Just print to PDF in a browser, or automate that using a browser automation tool. For a non-browser-based open source solution, WeasyPrint.

https://weasyprint.org/

For a proprietary solution, try Prince XML:

https://www.princexml.com/

WeasyPrint works really well for me. It can support all of the languages and fonts I need. I run it on AWS Lambda and in Docker as a web service.

I previously used WKHTMLTOPDF, but it hasn't been supported for years and doesn't support the latest CSS, etc. It does support JS if you need it, but I'd probably look at headless Chromium or another solution for JS if needed.

Edit: Previous post with some good discussion: https://news.ycombinator.com/item?id=26578826

This is my experience and recommendation too.

+1 to weasyprint; I have used weasyprint with a django production system for a few years now, and it works well enough that I never have to think about it. I'm not doing anything fancy, though, but for me it has worked well.

I’ve had excellent experience with Prince XML and poor experience with everything else I’ve tried. Prince is fast, robust and reliable.

Yes it costs money. So does developer time.

Agreed. Prince also has a lot of good features for headers, footers, page numbering, etc, that make it very powerful.

https://stirlingpdf.io also uses weasyprint !!

There was a critical book that I read two years ago that is only available online. The web presentation is full of images of maps, artifacts, etc to help contextualize the content. No PDF converter tool has ever been up to the job of just extracting the text until this one. Thank you!

I'll join the choir. We use weasyprint for ebooks and invoices and it's a joy to use. Massively new support for features over the last few years (partially thanks to some monetary sponsorships), it started pretty bare bones, and is now close to commercial solutions.

The maintainers are also very responsive, and helpful.

Amazing project

> Just print to PDF in a browser

I tried yesterday. With compliments to the moms of SWE who coded the functionality in firefox. Aparently puting the screen on a pdf page is an insurmontable task in 2025. (20 years ago was still doable). I had to make a screenshot and process the picture to print it.
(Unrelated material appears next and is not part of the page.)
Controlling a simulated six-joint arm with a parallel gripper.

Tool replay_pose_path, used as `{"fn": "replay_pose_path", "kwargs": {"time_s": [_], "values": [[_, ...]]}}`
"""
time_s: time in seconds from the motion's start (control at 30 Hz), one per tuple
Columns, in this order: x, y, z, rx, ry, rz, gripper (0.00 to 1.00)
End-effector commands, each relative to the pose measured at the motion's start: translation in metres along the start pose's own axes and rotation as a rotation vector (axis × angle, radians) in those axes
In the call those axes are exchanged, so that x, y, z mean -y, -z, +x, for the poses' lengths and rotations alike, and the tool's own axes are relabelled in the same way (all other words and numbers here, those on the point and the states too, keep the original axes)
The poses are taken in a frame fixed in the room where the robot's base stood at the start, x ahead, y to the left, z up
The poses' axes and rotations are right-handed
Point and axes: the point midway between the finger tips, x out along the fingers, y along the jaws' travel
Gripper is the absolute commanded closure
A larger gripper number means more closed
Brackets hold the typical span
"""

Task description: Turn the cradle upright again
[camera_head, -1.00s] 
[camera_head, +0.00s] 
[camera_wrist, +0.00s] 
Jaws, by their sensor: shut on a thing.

Orion browser produces PDFs which are exactly what you see on screen.

Most website do not have a print CSS, so it doesn’t print that nicely in PDF.

But, I upvote weasyprint for that instead.
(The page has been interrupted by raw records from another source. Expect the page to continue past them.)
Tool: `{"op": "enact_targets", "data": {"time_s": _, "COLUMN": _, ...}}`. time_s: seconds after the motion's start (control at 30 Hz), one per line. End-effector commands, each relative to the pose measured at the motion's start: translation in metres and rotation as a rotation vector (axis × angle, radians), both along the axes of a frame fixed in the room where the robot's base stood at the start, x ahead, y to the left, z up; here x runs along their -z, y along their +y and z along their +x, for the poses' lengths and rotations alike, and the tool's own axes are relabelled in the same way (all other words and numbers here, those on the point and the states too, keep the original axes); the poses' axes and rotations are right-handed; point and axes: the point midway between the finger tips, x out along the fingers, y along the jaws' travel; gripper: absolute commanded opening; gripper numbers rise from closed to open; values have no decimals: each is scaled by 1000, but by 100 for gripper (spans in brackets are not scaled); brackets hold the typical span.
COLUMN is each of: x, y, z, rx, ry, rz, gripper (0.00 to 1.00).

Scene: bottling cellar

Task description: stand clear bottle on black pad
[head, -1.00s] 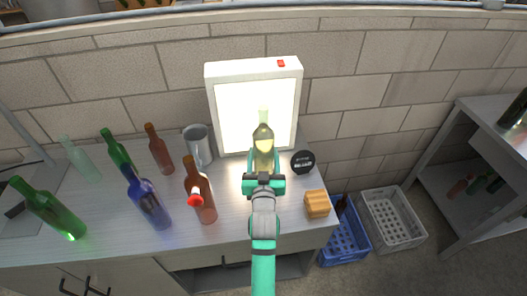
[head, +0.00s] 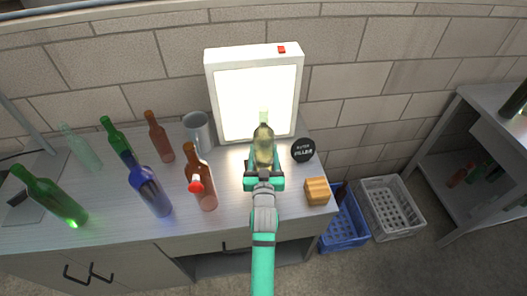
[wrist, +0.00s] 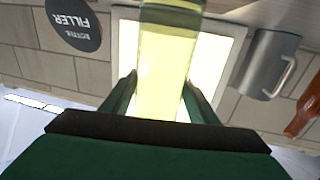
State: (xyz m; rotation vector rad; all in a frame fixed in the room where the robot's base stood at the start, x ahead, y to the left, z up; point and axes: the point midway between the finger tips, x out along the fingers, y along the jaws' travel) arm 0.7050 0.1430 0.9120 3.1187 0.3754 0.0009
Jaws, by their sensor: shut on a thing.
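My gripper (head: 264,178) is shut on a clear, yellow-tinted bottle (head: 263,150), held upright in front of the lit white panel. In the wrist view the bottle (wrist: 163,65) fills the space between the two green fingers, and its ends are out of sight. The head view does not show whether its base touches the bench. A round black disc lettered "FILLER" (head: 303,150) is just right of the bottle, apart from it. It also shows in the wrist view (wrist: 75,27). I cannot tell whether it is the black pad; no other pad is clearly visible.
The light box (head: 210,95) stands behind the bottle, with a metal mug (head: 198,132) to its left. A wooden block (head: 317,191) sits near the right edge; crates (head: 390,207) are below.

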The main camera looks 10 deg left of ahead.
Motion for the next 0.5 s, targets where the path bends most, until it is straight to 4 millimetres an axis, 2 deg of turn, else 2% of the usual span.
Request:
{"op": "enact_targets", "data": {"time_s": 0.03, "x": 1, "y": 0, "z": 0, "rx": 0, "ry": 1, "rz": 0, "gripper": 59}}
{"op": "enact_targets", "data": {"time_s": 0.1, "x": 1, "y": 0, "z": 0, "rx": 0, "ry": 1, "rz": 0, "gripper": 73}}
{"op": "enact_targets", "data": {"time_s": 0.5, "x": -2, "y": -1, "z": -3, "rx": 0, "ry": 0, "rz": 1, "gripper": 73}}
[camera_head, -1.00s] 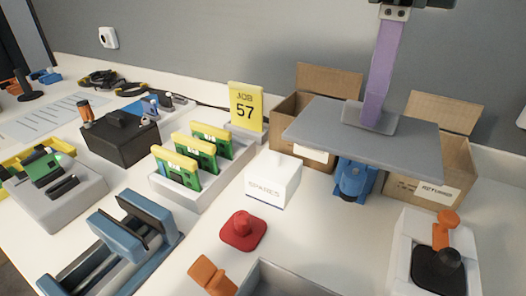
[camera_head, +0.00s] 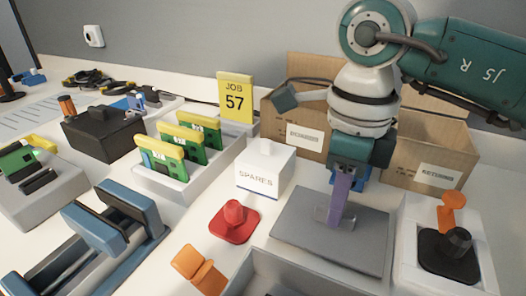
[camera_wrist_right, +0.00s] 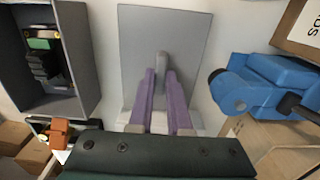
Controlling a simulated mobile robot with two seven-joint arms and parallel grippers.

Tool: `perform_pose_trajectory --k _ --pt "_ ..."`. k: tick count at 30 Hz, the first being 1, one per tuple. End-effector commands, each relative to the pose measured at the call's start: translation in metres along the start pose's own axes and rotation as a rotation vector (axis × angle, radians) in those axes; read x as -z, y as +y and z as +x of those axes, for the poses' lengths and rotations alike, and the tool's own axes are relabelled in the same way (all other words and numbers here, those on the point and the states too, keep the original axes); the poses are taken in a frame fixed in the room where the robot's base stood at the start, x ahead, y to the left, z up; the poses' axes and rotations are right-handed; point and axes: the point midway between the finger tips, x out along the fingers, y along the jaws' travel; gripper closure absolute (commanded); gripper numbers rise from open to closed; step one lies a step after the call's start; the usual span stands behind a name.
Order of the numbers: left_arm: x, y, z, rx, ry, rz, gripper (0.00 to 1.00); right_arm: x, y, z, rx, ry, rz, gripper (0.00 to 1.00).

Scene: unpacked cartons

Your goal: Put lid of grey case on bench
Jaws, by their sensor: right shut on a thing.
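The grey lid (camera_head: 300,221), a flat plate with a handle in its middle, lies level at or just above the bench (camera_head: 205,270); I cannot tell if it touches. My right gripper (camera_head: 335,214) points down with its purple fingers shut on the handle. In the right wrist view the fingers (camera_wrist_right: 161,75) close around the handle, over the lid (camera_wrist_right: 190,35). The open grey case (camera_head: 258,257) is at the bottom edge of the head view, in front of the lid. In the right wrist view the case (camera_wrist_right: 82,50) is left of the lid, with items inside. My left gripper is not in view.
A white SPARES box (camera_head: 262,178) and a red knobbed piece (camera_head: 235,222) stand left of the lid. A white joystick unit (camera_head: 450,250) is at its right. Cartons (camera_head: 430,150) stand behind. A blue device (camera_wrist_right: 260,85) is close beside the lid.

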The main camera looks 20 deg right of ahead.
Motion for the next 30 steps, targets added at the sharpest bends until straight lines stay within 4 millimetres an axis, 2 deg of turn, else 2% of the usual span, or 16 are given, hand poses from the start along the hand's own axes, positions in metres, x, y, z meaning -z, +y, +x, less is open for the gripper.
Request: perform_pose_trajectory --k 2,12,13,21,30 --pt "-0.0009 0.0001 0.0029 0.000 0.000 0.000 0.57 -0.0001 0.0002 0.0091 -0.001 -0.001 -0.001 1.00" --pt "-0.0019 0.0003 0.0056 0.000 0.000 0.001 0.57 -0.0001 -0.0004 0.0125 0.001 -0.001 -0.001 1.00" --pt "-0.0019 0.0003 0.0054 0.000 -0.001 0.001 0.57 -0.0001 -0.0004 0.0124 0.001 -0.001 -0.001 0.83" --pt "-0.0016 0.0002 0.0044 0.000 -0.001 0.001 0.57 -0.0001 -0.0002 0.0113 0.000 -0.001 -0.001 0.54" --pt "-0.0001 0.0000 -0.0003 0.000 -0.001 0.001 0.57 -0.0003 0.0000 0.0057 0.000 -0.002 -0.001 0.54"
> Most website do not have a print CSS, so it doesn’t print that nicely in PDF.

Can't they just render the screen content in a pdf ? Seems easy for other programs to do this.

Viewport size and deciding where to paginate makes a naive approach to this surprisingly difficult. That being said, if you can control the css / html, you can often solve these problems with a short media query and some hints at where to break pages (e.g. https://developer.mozilla.org/en-US/docs/Web/CSS/break-after).
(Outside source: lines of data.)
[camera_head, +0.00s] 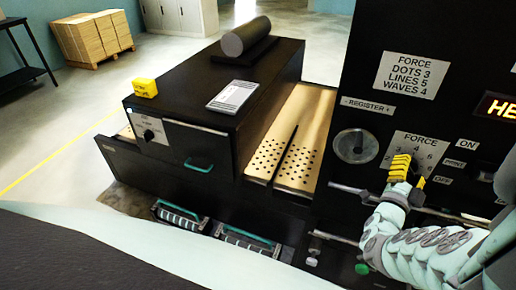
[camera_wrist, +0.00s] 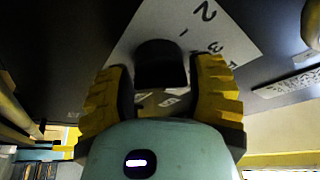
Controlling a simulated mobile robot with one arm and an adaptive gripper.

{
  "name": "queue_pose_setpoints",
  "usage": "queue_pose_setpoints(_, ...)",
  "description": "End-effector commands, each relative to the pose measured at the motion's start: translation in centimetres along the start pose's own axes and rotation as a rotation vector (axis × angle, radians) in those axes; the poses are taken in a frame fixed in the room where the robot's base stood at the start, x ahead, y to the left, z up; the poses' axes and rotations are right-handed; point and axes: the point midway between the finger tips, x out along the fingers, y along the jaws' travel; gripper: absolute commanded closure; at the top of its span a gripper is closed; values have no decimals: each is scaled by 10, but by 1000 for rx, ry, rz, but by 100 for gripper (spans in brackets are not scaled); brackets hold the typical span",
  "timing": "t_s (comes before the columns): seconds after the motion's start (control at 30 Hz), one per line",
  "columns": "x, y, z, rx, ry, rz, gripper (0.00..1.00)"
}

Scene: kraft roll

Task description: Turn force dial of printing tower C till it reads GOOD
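The force dial's plate (camera_head: 413,143), marked FORCE with numbers around it, is on the black panel at the right. My gripper (camera_head: 400,172) is at this plate and hides the knob in the head view. The knob's pointer setting cannot be read. A lit display (camera_head: 497,107) shows "HE", cut off by the picture's edge.
A sign (camera_head: 410,75) above reads FORCE, DOTS 3, LINES 5, WAVES 4. A round metal REGISTER knob (camera_head: 356,146) is just left of the plate. ON and OFF labels are at its right. Metal bars (camera_head: 345,188) cross below. A black cabinet (camera_head: 185,95) stands left.

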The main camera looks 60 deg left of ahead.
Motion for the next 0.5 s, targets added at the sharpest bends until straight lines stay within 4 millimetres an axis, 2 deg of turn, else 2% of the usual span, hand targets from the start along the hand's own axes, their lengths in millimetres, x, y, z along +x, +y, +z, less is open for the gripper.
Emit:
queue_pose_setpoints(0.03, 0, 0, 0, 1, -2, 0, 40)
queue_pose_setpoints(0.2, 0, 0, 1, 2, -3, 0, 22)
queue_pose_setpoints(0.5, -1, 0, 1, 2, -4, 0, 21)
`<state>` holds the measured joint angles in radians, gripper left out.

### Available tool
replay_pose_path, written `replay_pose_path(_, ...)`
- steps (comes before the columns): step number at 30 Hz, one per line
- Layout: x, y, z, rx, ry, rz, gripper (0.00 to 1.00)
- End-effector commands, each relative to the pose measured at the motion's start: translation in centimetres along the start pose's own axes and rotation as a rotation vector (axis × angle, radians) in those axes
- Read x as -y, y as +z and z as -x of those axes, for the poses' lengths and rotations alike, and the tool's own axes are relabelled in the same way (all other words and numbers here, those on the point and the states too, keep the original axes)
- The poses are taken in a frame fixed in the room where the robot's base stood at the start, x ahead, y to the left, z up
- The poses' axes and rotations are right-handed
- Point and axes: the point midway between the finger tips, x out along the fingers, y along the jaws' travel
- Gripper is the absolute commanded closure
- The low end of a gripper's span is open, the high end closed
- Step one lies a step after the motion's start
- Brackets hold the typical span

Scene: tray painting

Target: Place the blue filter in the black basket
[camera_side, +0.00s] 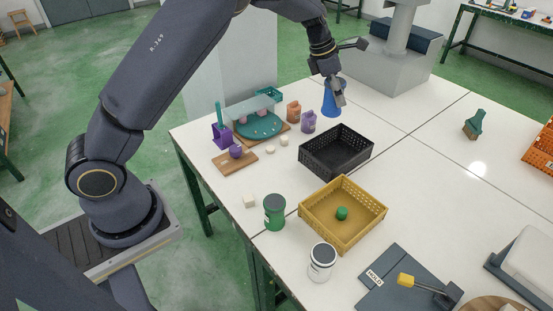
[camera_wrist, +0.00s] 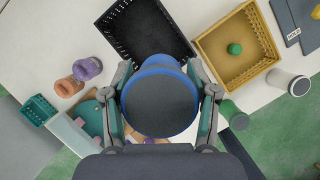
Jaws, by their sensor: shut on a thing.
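The blue filter (camera_side: 331,101) is a blue cone-like piece with a dark round top, at the far side of the white table in the side view. My gripper (camera_side: 336,86) is shut on it from above. In the wrist view the filter (camera_wrist: 160,101) fills the middle, between the two fingers of my gripper (camera_wrist: 163,108). I cannot tell whether its base touches the table. The black basket (camera_side: 336,152) stands just in front of it in the side view, and looks empty. The basket also shows at the top of the wrist view (camera_wrist: 112,42).
A yellow basket (camera_side: 318,220) holding a green object (camera_side: 342,213) stands near the black one. An orange piece (camera_side: 293,112) and a purple piece (camera_side: 309,122) stand left of the filter. A green jar (camera_side: 274,212) and white jar (camera_side: 321,262) stand nearer. The table's right side has free room.

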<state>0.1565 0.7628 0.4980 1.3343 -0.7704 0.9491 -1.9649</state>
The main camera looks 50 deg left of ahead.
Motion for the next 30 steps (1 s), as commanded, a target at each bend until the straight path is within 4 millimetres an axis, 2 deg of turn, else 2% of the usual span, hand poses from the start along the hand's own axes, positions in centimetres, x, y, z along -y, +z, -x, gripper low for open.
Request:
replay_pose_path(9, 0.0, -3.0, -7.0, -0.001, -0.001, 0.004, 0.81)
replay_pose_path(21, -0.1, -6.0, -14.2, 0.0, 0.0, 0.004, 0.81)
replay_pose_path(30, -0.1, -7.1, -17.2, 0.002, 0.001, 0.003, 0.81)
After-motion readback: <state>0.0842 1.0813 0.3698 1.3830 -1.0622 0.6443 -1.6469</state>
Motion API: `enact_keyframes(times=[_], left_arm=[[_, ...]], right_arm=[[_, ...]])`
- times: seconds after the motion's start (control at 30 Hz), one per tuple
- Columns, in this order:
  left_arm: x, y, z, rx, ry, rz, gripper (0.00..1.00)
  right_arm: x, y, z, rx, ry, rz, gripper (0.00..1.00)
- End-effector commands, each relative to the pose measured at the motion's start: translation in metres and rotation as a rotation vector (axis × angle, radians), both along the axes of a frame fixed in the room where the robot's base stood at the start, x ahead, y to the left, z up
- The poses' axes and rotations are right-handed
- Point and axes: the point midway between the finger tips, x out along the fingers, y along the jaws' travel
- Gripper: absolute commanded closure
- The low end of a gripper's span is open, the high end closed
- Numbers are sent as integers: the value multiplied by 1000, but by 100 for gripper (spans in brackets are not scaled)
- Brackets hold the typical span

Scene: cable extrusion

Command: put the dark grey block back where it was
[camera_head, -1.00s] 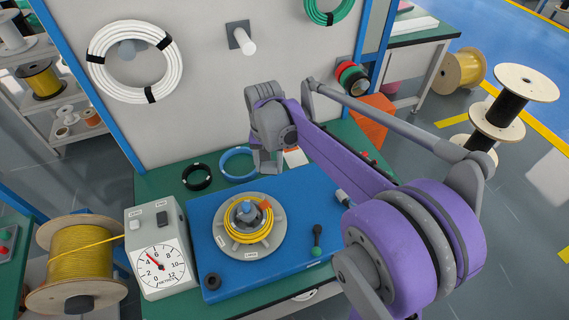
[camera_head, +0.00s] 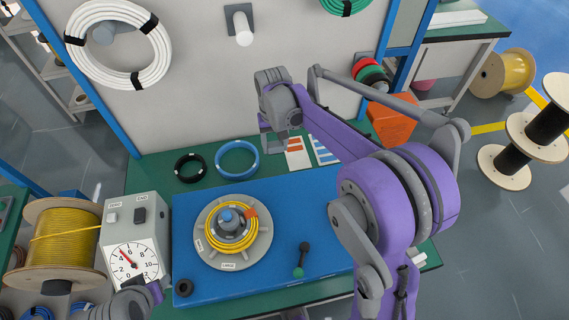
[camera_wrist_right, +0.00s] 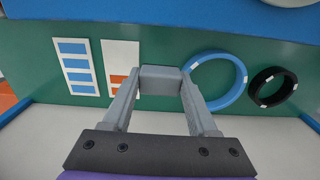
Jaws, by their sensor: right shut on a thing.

Prince XML looks nice but what about creating a PDF directly from a website? This often adds some problems, for example links still pointing to other pages on the web. But in my experience printing to PDF is often not good enough.

Yes, I did that for a recent small program. The @media print media query is powerful enough for most of the stuff I wanted to format nicely. Even page breaks are possible.

These two are the only right answers if you want a reliable, reproducible, relatively low resource experience. Running a browser engine has always been hard to maintain in the long run for me.

+1 - Weasyprint is an excellent tool to make pdf from html content, and we're using it at work (with django) to export various documents.

Seconded. In my eccentric workflow, I use Weasyprint to convert HTML emails to more portable PDFs. A surprisingly successful experiment.